REQUIRED WORK: Please give the entries again in full and exactly, without any picture.

──────── INFORMATION SHOWN

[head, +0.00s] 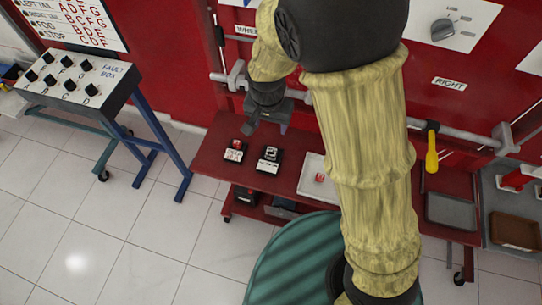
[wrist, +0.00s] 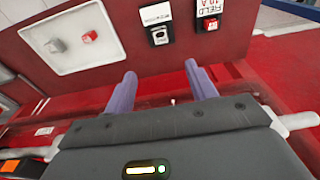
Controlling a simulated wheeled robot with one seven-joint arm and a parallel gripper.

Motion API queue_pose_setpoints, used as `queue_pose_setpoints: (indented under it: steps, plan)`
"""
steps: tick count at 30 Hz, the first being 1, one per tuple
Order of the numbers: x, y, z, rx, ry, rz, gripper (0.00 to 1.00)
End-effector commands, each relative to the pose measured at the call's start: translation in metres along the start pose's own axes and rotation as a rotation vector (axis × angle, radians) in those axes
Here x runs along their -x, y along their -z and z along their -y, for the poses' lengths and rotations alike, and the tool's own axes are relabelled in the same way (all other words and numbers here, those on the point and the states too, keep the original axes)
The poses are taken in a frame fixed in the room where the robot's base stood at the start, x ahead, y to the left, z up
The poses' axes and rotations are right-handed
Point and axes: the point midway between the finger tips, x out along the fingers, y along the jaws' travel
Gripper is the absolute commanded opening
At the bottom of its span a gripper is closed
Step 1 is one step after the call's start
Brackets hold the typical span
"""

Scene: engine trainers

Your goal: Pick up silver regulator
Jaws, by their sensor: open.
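A small grey-silver block (wrist: 56,45) lies in a white tray (wrist: 85,65), beside a red block (wrist: 88,37). A silver and black piece (head: 271,153) sits on a labelled black pad (head: 264,166) on the red bench; it also shows in the wrist view (wrist: 159,33). I cannot tell for sure which of these is the silver regulator. My gripper (head: 266,122) is open above the back of the bench; its two fingers (wrist: 162,82) show apart with nothing between them. In the head view my arm hides part of the tray.
The red bench (head: 208,166) also carries a black pad with a red piece (head: 237,146), left of the silver one. A grey rail (head: 470,136) and a yellow-handled tool (head: 431,153) are at the red panel. A fault box (head: 75,80) stands at left.

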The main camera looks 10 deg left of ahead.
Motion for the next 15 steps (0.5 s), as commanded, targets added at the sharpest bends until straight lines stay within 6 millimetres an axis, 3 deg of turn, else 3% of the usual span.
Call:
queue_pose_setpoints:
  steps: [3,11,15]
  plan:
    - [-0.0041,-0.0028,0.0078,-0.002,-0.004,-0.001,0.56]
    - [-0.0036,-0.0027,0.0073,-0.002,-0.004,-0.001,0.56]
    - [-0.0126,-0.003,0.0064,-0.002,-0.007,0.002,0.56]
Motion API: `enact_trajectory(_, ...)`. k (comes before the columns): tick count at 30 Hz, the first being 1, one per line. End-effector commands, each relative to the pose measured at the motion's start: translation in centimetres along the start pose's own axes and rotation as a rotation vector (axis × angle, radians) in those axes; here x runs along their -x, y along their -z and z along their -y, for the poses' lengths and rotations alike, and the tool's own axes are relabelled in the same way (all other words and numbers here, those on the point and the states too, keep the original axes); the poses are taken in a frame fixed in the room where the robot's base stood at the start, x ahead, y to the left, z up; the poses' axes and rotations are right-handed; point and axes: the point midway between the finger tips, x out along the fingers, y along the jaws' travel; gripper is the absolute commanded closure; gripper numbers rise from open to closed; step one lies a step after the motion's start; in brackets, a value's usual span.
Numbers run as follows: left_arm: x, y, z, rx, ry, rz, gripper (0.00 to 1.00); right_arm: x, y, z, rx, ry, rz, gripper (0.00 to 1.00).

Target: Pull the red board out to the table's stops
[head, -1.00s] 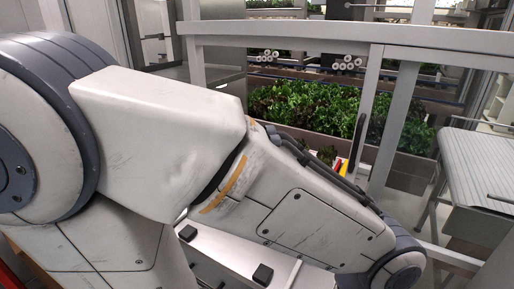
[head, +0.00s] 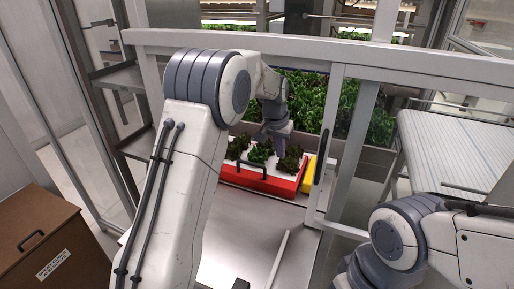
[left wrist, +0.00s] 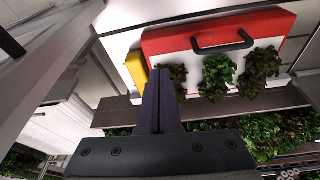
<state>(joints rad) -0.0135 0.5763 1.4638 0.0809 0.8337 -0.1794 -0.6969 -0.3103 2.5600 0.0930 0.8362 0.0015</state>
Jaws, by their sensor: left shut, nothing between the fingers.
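The red board (head: 230,175) has a red front, a white top and a black handle (head: 266,164). Lettuce plants (head: 260,153) stand in its top. It lies at the window opening, at the far end of the metal table (head: 246,240). The left wrist view also shows the red board (left wrist: 175,42), its handle (left wrist: 222,46) and its plants. My left gripper (head: 279,142) is over the board's plants, its tips partly hidden. In the left wrist view the gripper (left wrist: 160,75) is shut and empty, to the left of the handle and apart from it. My right gripper is not in view.
A yellow piece (head: 309,174) stands right of the red board. A frame post (head: 327,140) rises beside it. A black block (head: 241,284) shows at the table's near end. A brown box (head: 37,240) stands at left, a ribbed white table (head: 455,150) at right.

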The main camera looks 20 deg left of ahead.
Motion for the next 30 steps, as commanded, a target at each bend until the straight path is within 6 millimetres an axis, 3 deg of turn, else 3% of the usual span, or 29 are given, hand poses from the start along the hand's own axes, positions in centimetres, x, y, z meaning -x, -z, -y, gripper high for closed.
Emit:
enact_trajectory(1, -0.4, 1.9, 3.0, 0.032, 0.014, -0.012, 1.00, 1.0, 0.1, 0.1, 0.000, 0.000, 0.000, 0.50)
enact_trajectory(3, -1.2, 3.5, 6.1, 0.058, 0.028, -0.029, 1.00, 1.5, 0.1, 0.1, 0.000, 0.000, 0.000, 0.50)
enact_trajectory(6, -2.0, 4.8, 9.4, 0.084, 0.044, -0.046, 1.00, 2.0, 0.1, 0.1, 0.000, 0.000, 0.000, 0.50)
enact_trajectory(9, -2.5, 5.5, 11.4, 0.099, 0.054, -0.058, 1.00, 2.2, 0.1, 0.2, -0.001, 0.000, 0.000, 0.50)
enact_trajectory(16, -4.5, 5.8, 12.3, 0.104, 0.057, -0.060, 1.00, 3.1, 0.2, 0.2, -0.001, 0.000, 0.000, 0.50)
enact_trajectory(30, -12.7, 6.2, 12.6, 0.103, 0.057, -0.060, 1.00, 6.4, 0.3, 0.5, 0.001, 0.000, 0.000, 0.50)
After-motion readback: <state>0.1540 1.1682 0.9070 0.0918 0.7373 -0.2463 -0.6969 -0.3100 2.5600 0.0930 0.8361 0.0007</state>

────────────────

REPLY:
[head, +0.00s] 
[wrist, +0.00s] 
Controlling a simulated wheeled robot with one seven-joint arm and a parallel gripper.

Motion API queue_pose_setpoints, used as `queue_pose_setpoints: (indented under it: steps, plan)`
"""
steps: tick count at 30 Hz, the first being 1, one per tuple
Order of the numbers: x, y, z, rx, ry, rz, gripper (0.00 to 1.00)
End-effector commands, each relative to the pose measured at the call's start: translation in metres along the start pose's own axes and rotation as a rotation vector (axis × angle, radians) in those axes
Here x runs along their -x, y along their -z and z along their -y, for the poses' lengths and rotations alike, and the tool's own axes are relabelled in the same way (all other words and numbers here, those on the point and the states too, keep the original axes)
The poses are taken in a frame fixed in the room where the robot's base stood at the start, x ahead, y to the left, z up
The poses' axes and rotations are right-handed
Point and axes: the point midway between the finger tips, x out along the fingers, y along the jaws' travel
Gripper is the absolute commanded opening
At the bottom of its span a gripper is closed
Step 1 is one step after the call's start
Brackets hold the typical span
"""

Scene: engine trainers

Your goal: Pick up silver regulator
Jaws, by their sensor: open.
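A small grey-silver block (wrist: 56,45) lies in a white tray (wrist: 85,65), beside a red block (wrist: 88,37). A silver and black piece (head: 271,153) sits on a labelled black pad (head: 264,166) on the red bench; it also shows in the wrist view (wrist: 159,33). I cannot tell for sure which of these is the silver regulator. My gripper (head: 266,122) is open above the back of the bench; its two fingers (wrist: 162,82) show apart with nothing between them. In the head view my arm hides part of the tray.
The red bench (head: 208,166) also carries a black pad with a red piece (head: 237,146), left of the silver one. A grey rail (head: 470,136) and a yellow-handled tool (head: 431,153) are at the red panel. A fault box (head: 75,80) stands at left.

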The main camera looks 10 deg left of ahead.
Motion for the next 15 steps (0.5 s), as commanded, targets added at the sharpest bends until straight lines stay within 6 millimetres an axis, 3 deg of turn, else 3% of the usual span.
Call:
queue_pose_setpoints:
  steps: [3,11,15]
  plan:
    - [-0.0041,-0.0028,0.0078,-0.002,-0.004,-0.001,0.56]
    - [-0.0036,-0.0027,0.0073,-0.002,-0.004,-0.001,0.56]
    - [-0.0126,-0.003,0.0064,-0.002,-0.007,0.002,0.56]
Motion API: `enact_trajectory(_, ...)`. k (comes before the columns): tick count at 30 Hz, the first being 1, one per line. End-effector commands, each relative to the pose measured at the motion's start: translation in centimetres along the start pose's own axes and rotation as a rotation vector (axis × angle, radians) in those axes; here x runs along their -x, y along their -z and z along their -y, for the poses' lengths and rotations alike, and the tool's own axes are relabelled in the same way (all other words and numbers here, those on the point and the states too, keep the original axes); the poses are taken in a frame fixed in the room where the robot's base stood at the start, x ahead, y to the left, z up; the poses' axes and rotations are right-handed; point and axes: the point midway between the finger tips, x out along the fingers, y along the jaws' travel; gripper is the absolute commanded closure; gripper numbers rise from open to closed; step one lies a step after the motion's start; in brackets, a value's usual span.
Numbers run as follows: left_arm: x, y, z, rx, ry, rz, gripper (0.00 to 1.00); right_arm: x, y, z, rx, ry, rz, gripper (0.00 to 1.00).

Target: Pull the red board out to the table's stops
[head, -1.00s] 
[head, +0.00s] 
[left wrist, +0.00s] 
<state>(joints rad) -0.0135 0.5763 1.4638 0.0809 0.8337 -0.1794 -0.6969 -0.3103 2.5600 0.0930 0.8362 0.0015</state>
Jaws, by their sensor: left shut, nothing between the fingers.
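The red board (head: 230,175) has a red front, a white top and a black handle (head: 266,164). Lettuce plants (head: 260,153) stand in its top. It lies at the window opening, at the far end of the metal table (head: 246,240). The left wrist view also shows the red board (left wrist: 175,42), its handle (left wrist: 222,46) and its plants. My left gripper (head: 279,142) is over the board's plants, its tips partly hidden. In the left wrist view the gripper (left wrist: 160,75) is shut and empty, to the left of the handle and apart from it. My right gripper is not in view.
A yellow piece (head: 309,174) stands right of the red board. A frame post (head: 327,140) rises beside it. A black block (head: 241,284) shows at the table's near end. A brown box (head: 37,240) stands at left, a ribbed white table (head: 455,150) at right.

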The main camera looks 20 deg left of ahead.
Motion for the next 30 steps, as commanded, a target at each bend until the straight path is within 6 millimetres an axis, 3 deg of turn, else 3% of the usual span, or 29 are given, hand poses from the start along the hand's own axes, positions in centimetres, x, y, z meaning -x, -z, -y, gripper high for closed.
Emit:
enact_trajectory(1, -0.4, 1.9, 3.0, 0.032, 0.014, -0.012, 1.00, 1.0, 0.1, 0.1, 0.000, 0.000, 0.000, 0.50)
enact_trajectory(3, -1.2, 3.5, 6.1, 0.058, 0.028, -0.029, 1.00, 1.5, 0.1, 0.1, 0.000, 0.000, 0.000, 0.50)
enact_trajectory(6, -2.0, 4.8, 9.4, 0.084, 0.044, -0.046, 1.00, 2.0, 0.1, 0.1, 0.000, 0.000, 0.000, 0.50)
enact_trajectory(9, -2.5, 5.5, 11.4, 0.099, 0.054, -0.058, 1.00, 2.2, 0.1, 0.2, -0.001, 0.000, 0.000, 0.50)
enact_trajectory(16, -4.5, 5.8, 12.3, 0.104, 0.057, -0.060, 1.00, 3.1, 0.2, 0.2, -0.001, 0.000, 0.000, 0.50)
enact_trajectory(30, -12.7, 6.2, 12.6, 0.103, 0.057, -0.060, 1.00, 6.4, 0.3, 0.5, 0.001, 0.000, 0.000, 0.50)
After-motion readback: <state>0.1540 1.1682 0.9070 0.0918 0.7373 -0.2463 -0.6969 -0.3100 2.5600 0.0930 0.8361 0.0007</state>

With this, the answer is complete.